For quite a while now, I have been giving my readers a step-by-step description of the national standards created by "CCSSI (Common Core State Standards Initiative) for English Language Arts and Literacy in History/Social Studies and Science." March 10, 2010. You will find the standards at http://www.corestandards.org/.
In general, I am impressed by these standards. I have noticed particularly that the standards emphasize argumentative, informational and narrative writing. They have broken grammar content into the most significant skills and concepts. A little early, I at first thought, but why not try? They balance the reading of literature and nonfiction.
If I were still a language arts supervisor, K-12, at each level, K-2, 3-5, 6-8, 9-10, 11-12, I would meet with each group to answer five questions:
What does each standard say? They are sometimes technical and need to be clarified.

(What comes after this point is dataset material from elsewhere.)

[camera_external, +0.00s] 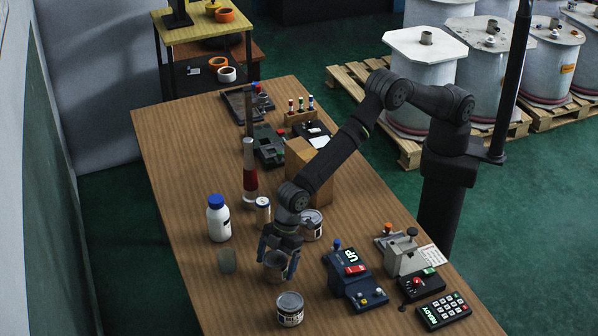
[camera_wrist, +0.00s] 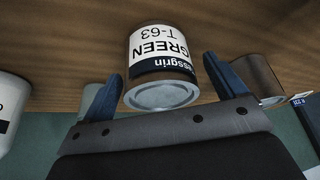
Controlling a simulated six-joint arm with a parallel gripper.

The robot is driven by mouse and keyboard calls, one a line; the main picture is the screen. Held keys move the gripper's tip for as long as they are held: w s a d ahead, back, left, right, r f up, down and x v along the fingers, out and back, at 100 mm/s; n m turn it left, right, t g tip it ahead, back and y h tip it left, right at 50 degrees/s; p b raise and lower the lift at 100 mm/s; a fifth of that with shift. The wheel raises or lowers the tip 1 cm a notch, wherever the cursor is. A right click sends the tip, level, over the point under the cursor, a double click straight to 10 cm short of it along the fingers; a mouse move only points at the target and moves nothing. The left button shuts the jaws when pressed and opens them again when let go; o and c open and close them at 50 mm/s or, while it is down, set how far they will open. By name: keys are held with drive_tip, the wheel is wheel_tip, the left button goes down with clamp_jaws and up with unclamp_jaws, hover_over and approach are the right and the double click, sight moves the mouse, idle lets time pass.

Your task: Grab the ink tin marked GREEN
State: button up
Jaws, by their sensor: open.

What are the implications of each standard?
What does each standard mean to us at this grade level?
What materials will we need?
How can we fit the standards into a coordinated program? Right now they tend to be isolated skills and processes.
In 1970, in my school district, we started to build a K-12 English/language arts curriculum in somewhat the same way as these standards. We listed K-12 outcomes, what students should know and be able to do by the end of grade 12. Our outcomes were more general than these outcomes. These outcomes, I believe, are more useful than ours were.
From here on in, this blog, “English Updates,” will return to the format I used at its beginning. I will review interesting articles in the journals of the National Council of Teachers of English and the International Reading Association, as well as The Writer, one of my favorite magazines written by writers for writers. I will summarize the ideas and then comment on their significance in the teaching of English.
Not long ago, I learned that this blog was listed as one of the top fifty blogs dealing with literacy. I look forward to continuing it.